- **Written request**
Reproduce from the records below, with no pictures, exactly the lines between the one containing "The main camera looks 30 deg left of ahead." and the one containing "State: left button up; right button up", inclusive.

- **Input rows**
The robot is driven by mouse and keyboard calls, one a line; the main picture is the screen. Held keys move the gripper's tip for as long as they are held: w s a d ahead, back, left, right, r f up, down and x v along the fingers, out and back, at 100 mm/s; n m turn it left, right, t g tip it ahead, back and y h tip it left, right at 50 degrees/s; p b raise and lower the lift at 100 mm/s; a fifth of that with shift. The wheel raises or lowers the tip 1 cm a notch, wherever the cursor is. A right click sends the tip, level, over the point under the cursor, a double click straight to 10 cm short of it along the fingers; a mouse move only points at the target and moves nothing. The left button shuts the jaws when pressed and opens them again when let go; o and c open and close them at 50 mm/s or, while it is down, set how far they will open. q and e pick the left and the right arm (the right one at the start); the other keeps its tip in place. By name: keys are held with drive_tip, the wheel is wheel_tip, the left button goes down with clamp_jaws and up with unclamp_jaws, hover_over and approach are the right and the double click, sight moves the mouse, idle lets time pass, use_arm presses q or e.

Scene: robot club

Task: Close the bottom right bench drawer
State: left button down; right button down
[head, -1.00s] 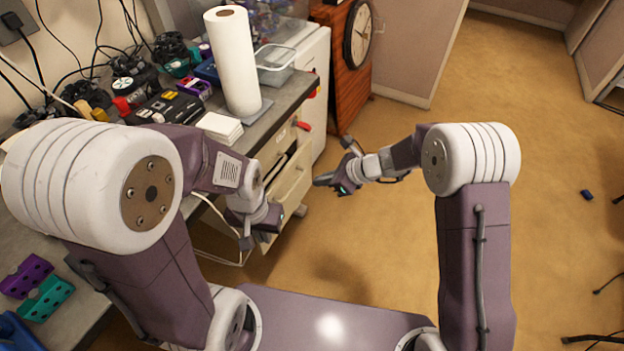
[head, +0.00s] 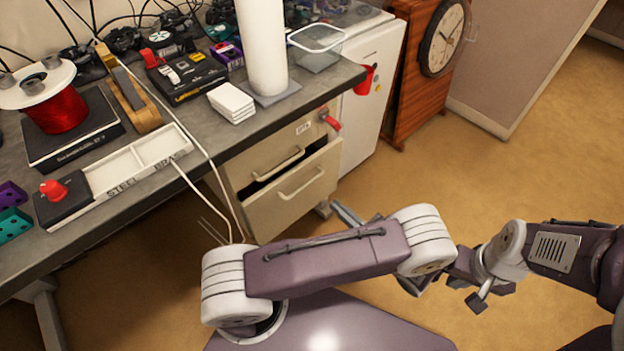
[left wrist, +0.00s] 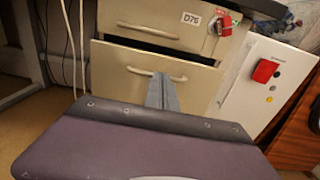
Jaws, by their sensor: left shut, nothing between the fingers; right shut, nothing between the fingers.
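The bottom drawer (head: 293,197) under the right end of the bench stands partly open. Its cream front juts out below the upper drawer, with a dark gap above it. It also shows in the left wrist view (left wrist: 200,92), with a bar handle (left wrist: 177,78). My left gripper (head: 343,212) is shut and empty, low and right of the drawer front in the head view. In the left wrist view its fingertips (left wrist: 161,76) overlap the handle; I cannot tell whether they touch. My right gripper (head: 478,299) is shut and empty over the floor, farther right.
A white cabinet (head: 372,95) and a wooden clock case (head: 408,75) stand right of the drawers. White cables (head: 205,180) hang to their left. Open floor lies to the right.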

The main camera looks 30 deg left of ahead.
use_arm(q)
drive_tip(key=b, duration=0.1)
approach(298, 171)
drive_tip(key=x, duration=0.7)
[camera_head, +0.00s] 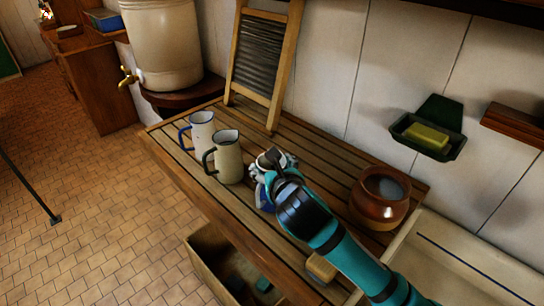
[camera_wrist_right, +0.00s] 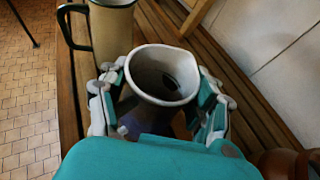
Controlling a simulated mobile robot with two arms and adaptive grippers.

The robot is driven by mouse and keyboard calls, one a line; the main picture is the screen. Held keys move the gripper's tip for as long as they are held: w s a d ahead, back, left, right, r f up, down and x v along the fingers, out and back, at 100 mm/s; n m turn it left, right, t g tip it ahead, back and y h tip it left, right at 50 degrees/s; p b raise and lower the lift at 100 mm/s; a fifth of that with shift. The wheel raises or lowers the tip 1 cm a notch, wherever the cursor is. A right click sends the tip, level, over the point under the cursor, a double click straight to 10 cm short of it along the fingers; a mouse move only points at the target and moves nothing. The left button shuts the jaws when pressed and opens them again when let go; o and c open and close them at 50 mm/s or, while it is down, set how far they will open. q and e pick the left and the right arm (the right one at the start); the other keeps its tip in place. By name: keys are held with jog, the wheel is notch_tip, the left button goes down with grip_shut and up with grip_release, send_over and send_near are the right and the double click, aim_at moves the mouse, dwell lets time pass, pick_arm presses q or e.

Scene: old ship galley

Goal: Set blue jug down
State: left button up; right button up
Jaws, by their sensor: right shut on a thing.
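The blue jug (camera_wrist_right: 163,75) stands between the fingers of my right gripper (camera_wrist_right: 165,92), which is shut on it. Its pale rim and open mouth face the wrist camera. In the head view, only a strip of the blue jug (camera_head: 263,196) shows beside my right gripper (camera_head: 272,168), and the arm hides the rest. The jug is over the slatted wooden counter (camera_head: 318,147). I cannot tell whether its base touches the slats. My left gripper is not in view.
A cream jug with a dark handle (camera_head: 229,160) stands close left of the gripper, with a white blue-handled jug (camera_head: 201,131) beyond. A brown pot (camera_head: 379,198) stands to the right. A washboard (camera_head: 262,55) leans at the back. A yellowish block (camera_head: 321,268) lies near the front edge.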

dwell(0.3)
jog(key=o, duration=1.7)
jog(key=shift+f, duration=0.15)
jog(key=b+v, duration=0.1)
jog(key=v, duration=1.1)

- **Exercise result**
The main camera looks 30 deg left of ahead.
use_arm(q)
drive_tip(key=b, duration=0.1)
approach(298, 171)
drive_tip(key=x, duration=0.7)
[camera_head, +0.00s] 
[camera_wrist_right, +0.00s] 
Controlling a simulated mobile robot with two arms and adaptive grippers.

The robot is driven by mouse and keyboard calls, one a line; the main picture is the screen. Held keys move the gripper's tip for as long as they are held: w s a d ahead, back, left, right, r f up, down and x v along the fingers, out and back, at 100 mm/s; n m turn it left, right, t g tip it ahead, back and y h tip it left, right at 50 degrees/s; p b raise and lower the lift at 100 mm/s; a fifth of that with shift. The wheel raises or lowers the tip 1 cm a notch, wherever the cursor is. A right click sends the tip, level, over the point under the cursor, a double click straight to 10 cm short of it along the fingers; a mouse move only points at the target and moves nothing. The left button shuts the jaws when pressed and opens them again when let go; o and c open and close them at 50 mm/s or, while it is down, set how far they will open. q and e pick the left and the right arm (the right one at the start); the other keeps its tip in place. By name: keys are held with jog, the wheel is notch_tip, the left button goes down with grip_shut and up with grip_release, send_over and send_near are the right and the double click, aim_at moves the mouse, dwell lets time pass, pick_arm presses q or e.

Scene: old ship galley

Goal: Set blue jug down
State: left button up; right button up

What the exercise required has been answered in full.